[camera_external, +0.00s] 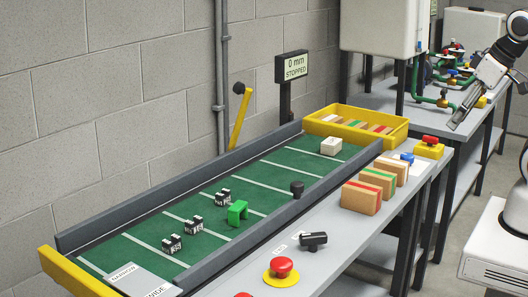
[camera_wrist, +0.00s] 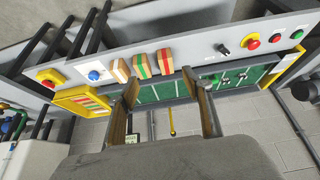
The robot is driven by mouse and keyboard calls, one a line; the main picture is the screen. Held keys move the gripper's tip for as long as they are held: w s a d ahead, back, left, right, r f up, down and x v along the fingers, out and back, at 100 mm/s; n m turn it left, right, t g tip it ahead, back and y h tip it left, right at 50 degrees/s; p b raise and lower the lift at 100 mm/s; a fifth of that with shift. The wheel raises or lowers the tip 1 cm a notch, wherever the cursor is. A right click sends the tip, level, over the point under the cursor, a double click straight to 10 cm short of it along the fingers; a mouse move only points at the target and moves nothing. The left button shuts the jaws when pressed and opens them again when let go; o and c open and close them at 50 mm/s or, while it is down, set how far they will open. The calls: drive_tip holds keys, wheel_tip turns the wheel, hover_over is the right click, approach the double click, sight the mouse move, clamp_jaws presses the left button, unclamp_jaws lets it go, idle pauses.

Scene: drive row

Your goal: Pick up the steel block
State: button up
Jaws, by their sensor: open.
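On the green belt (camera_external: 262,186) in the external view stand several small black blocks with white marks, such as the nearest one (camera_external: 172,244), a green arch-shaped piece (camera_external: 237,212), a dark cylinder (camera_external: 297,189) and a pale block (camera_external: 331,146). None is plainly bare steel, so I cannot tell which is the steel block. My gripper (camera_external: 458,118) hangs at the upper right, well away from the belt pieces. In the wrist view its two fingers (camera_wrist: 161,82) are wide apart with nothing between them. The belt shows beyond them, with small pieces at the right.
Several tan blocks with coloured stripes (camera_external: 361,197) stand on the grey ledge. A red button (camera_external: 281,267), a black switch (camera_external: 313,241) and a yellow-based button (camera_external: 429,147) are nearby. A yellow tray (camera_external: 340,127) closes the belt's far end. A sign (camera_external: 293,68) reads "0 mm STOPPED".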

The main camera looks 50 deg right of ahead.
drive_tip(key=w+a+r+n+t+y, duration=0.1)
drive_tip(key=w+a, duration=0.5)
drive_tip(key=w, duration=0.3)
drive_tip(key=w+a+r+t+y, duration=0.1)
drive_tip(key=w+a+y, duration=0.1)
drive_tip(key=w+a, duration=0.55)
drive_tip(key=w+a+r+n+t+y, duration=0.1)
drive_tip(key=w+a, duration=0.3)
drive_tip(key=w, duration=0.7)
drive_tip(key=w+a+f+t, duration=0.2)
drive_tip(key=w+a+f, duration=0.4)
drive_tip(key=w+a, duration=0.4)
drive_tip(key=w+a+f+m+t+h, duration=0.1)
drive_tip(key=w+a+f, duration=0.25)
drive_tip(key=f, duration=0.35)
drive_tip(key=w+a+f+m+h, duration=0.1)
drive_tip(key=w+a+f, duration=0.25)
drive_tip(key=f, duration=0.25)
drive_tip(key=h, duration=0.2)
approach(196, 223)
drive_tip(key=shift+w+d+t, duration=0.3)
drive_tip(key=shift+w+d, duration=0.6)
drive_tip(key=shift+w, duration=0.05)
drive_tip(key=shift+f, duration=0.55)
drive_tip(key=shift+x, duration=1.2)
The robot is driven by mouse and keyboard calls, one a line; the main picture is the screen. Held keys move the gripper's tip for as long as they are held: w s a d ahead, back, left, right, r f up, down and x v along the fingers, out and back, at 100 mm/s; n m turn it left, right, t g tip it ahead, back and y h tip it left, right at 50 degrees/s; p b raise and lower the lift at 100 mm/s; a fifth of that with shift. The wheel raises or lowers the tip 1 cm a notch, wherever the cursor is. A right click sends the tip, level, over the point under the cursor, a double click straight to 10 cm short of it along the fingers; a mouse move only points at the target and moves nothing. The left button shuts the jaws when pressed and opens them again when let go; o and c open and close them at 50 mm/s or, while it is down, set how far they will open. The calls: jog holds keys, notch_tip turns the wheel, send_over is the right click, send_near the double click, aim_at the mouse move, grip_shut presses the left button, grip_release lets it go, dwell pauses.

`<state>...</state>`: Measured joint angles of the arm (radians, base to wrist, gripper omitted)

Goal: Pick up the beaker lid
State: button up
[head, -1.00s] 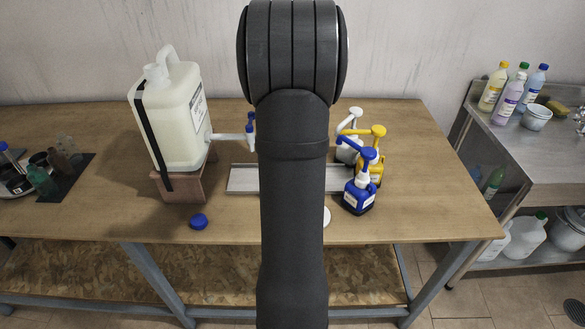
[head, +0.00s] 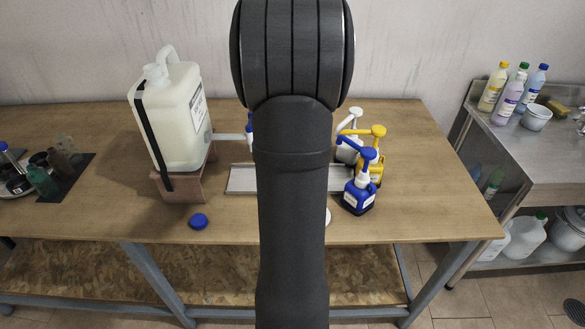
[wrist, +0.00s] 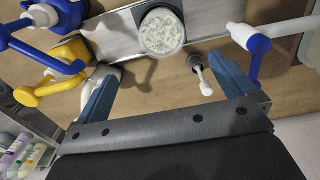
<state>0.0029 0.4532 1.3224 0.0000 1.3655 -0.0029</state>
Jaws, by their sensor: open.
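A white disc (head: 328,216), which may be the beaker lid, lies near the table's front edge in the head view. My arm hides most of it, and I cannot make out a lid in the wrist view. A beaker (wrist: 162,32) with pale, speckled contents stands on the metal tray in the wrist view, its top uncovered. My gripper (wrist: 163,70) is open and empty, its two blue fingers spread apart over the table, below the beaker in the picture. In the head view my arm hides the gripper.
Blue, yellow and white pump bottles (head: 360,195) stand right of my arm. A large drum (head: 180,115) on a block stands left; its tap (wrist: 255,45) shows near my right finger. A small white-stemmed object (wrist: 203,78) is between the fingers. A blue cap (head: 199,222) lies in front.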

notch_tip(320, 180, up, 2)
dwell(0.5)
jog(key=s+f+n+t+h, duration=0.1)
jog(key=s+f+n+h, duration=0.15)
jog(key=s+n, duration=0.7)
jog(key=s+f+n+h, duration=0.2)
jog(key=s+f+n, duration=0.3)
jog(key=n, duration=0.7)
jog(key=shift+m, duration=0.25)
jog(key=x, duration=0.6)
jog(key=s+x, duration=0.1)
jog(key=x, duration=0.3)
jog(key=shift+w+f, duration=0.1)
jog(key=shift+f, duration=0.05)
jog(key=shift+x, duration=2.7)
#####
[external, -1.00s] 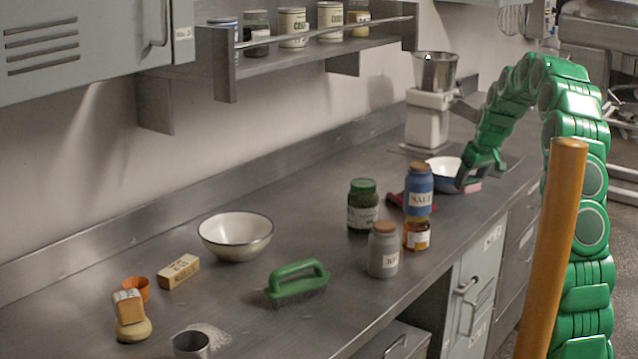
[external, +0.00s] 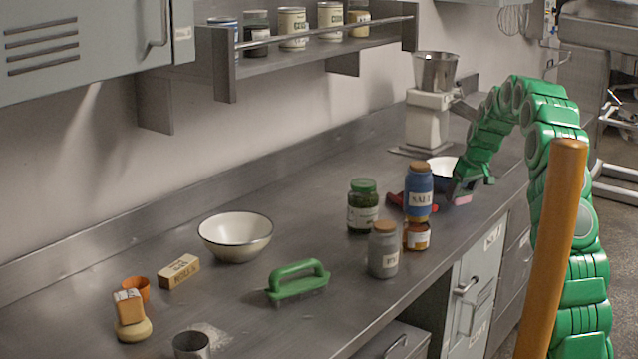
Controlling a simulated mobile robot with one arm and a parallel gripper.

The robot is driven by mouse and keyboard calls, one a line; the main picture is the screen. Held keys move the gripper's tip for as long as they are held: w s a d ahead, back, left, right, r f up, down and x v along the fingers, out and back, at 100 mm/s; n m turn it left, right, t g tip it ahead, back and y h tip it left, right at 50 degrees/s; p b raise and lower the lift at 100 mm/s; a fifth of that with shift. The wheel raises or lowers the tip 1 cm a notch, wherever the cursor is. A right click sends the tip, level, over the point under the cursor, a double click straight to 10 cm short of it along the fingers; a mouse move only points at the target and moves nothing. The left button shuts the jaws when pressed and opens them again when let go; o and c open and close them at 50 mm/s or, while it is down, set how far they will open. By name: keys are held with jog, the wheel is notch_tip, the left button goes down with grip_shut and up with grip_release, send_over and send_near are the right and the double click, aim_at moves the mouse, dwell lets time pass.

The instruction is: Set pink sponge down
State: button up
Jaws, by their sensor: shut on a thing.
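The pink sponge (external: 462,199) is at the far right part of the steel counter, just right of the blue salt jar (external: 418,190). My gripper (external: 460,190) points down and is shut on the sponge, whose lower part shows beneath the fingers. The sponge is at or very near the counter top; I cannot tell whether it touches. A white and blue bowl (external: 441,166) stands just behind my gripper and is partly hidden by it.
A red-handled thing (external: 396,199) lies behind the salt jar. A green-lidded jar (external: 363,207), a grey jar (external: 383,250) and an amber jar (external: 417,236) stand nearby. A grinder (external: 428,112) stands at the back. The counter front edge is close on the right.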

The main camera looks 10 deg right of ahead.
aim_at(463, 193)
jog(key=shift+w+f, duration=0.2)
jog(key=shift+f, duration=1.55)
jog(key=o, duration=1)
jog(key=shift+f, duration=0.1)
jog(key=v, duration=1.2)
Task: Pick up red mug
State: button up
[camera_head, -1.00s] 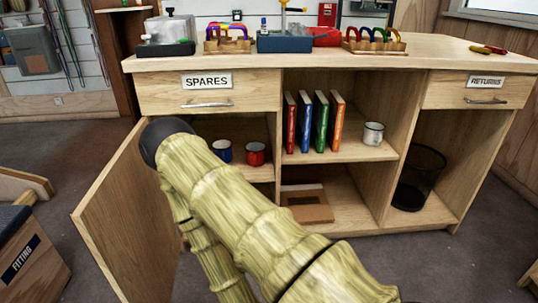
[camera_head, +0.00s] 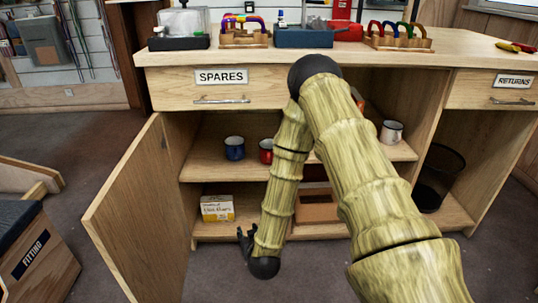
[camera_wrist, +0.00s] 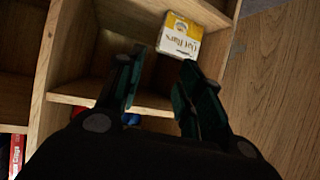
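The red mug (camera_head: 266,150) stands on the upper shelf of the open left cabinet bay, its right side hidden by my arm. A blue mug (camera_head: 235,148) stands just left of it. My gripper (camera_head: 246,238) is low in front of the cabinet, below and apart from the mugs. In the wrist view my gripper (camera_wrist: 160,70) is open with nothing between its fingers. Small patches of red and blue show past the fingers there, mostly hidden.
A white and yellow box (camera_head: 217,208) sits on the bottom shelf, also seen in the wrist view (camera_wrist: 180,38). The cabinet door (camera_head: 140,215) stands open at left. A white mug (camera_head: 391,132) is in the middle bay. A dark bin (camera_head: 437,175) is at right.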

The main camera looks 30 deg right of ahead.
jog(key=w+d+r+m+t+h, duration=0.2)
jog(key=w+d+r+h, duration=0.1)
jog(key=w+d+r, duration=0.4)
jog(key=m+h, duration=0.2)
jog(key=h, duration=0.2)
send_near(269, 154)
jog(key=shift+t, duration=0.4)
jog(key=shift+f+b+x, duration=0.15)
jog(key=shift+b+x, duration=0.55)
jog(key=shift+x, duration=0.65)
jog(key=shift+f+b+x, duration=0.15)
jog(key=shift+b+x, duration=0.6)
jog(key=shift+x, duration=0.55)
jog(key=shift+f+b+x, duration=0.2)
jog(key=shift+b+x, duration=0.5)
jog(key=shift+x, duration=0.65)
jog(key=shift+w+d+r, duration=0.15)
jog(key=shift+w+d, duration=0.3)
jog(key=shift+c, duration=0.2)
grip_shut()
#####
PROBLEM DETAILS »
Give the lines above again exactly, from the one containing "[external, -1.00s]" to the one containing "Controlling a simulated", both included, but leave out the pictures.

COMPLETED TASK »
[external, -1.00s] 
[external, +0.00s] 
Controlling a simulated mobile robot with one arm and a parallel gripper.

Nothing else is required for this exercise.